Ein Meisterstück der Rekonstruktion

Wie der Salon Indien aussah, in dem die Vorführung stattfand, kann niemand mehr genau sagen. Es existieren keine Fotos von ihm und die Brüder Lumière versäumten es, ihn mit ihrem Cinématographe (Bewegungsschreiber) zu filmen. In Paris ist er dennoch wieder aufgebaut worden, nun jedoch im Salon d’Honneur, dem imposanten Ehrensaal des Grand Palais. Er bildet das Zentrum einer Ausstellung, die an die epochale Erfindung der Brüder aus Lyon vor 120 Jahren erinnert.

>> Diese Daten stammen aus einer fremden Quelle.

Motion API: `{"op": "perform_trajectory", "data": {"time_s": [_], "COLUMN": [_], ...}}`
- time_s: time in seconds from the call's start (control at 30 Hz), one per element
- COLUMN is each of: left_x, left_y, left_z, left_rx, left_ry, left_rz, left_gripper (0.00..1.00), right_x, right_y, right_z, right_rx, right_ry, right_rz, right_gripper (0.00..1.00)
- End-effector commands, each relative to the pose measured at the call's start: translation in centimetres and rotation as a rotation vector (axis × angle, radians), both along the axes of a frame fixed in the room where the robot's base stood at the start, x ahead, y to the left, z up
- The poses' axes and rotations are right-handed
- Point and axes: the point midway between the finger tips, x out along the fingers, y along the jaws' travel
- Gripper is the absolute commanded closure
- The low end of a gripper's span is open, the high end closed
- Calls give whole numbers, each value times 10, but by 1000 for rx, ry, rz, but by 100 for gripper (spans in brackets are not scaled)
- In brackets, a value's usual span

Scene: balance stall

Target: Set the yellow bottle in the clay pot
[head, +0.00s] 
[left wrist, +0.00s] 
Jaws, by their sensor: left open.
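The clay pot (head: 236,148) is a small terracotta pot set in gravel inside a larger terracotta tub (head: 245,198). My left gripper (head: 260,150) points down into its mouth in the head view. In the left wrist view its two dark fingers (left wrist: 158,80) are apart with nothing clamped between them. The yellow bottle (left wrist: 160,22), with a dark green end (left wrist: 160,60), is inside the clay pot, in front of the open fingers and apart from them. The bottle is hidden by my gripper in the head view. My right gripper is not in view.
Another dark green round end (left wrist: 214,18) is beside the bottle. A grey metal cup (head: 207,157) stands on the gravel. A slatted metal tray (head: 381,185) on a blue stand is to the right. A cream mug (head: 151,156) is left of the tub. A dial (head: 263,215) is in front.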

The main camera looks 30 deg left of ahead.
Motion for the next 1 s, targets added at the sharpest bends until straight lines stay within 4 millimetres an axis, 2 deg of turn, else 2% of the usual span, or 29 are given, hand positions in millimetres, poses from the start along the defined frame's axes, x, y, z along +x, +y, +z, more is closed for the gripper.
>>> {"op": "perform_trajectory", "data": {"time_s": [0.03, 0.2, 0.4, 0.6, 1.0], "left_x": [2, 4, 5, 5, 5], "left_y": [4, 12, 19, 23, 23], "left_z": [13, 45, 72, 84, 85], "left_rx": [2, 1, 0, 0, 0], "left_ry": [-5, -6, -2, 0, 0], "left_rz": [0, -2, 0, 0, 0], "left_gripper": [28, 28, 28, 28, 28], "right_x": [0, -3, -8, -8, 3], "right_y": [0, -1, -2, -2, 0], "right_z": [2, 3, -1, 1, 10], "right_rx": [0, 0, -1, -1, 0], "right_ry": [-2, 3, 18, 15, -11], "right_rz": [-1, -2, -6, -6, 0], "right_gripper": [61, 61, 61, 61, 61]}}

Die Szenographin Nathalie Crinière hat alles fantasievoll wieder aufleben lassen.  Überhaupt ist „Lumière! Le cinéma inventé“ ein Meisterstück der Rekonstruktion: Die Kuratoren Jacques Gerber und Thierry Frémaux versuchen nicht weniger, als das überwältigte Staunen wiederherzustellen, das die arglosen Zuschauer vor 120 Jahren ergriff.

Sie tun es mit einer gewissenhaften Opulenz, die in dem Ausstellungssaal einen prächtigen Verbündeten hat. Am Entree der Schau ist das Bild des Werktors zu sehen, das sich langsam zu den Laufgeräuschen eines alten Projektors in Bewegung setzt. An ihrem Ende werden Remakes dieses ersten Films vorgeführt, die Regisseure wie Pedro Almodóvar, Xavier Dolan und Quentin Tarantino voller Enthusiasmus vor der noch erhaltenen Ruine des Drehorts gemacht haben.

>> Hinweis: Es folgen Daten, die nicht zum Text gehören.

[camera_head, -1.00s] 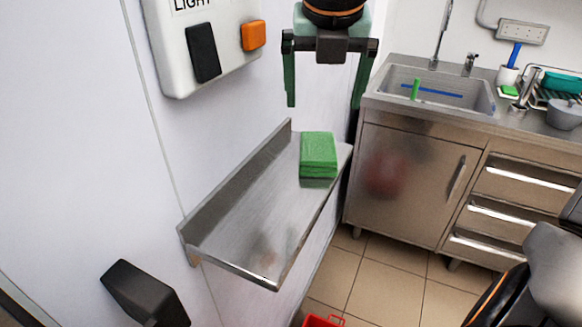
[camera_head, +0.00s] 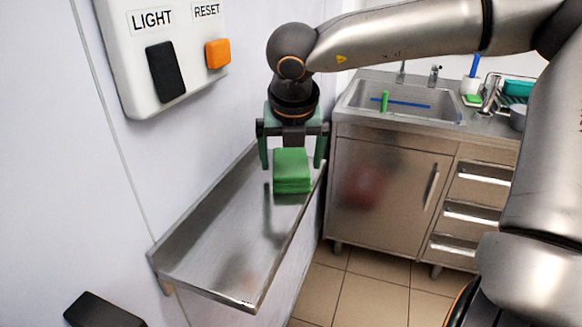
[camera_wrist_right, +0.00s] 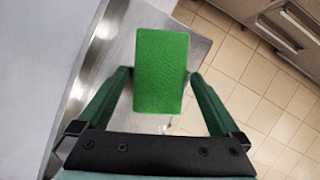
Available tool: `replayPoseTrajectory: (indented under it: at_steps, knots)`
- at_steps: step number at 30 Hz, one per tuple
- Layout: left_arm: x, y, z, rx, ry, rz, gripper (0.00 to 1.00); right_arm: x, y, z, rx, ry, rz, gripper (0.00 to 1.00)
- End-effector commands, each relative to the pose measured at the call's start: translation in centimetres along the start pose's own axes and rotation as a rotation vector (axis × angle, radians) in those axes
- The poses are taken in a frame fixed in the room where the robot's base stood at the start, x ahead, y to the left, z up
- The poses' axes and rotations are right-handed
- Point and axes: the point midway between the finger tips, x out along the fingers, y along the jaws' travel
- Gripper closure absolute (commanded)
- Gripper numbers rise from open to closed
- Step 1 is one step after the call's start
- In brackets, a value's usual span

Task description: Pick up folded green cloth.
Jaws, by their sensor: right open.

Ihr Name bedeutet „Licht“: Louis und Auguste Lumière
Ihr Name bedeutet „Licht“: Louis und Auguste Lumière
Quelle: © Institut Lumière

So kann ein Kreisschluss zu einer fortschreitenden Bewegung werden, die Historie und Gegenwart verbindet. Schon das Plakat der Schau fängt den Elan ein, der Gegenstand und Präsentation bestimmt: Mit jugendlichem Übermut springt Auguste vor Louis’ Kamera über einen Stuhl. Die Momentaufnahme von 1888 zeigt, wie sehr ihre Schaulust auf die Bewegung drängte.

Die Ausstellung bettet die Erfindung ihres Kinematographen vielfach historisch ein. Sie ist Teil der Familien- und damit auch der Industriegeschichte Frankreichs: Vater Antoine war ein erfolgreicher Fotograf und passabler Maler, dessen optische Werke im Stadtteil Monplaisir während der Belle Époque prosperierten. Die Aufnahme der Arbeiter, die das Werktor verlassen, ist gewissermaßen der erste Werbefilm. Der Hang zur Dynastiebildung, der das französische Kino bis heute prägt, kündigt sich damals bereits an: Gleich vier der Söhne und Töchter Antoines heirateten vier Kinder des Brauereibesitzers Alphonse Winckler.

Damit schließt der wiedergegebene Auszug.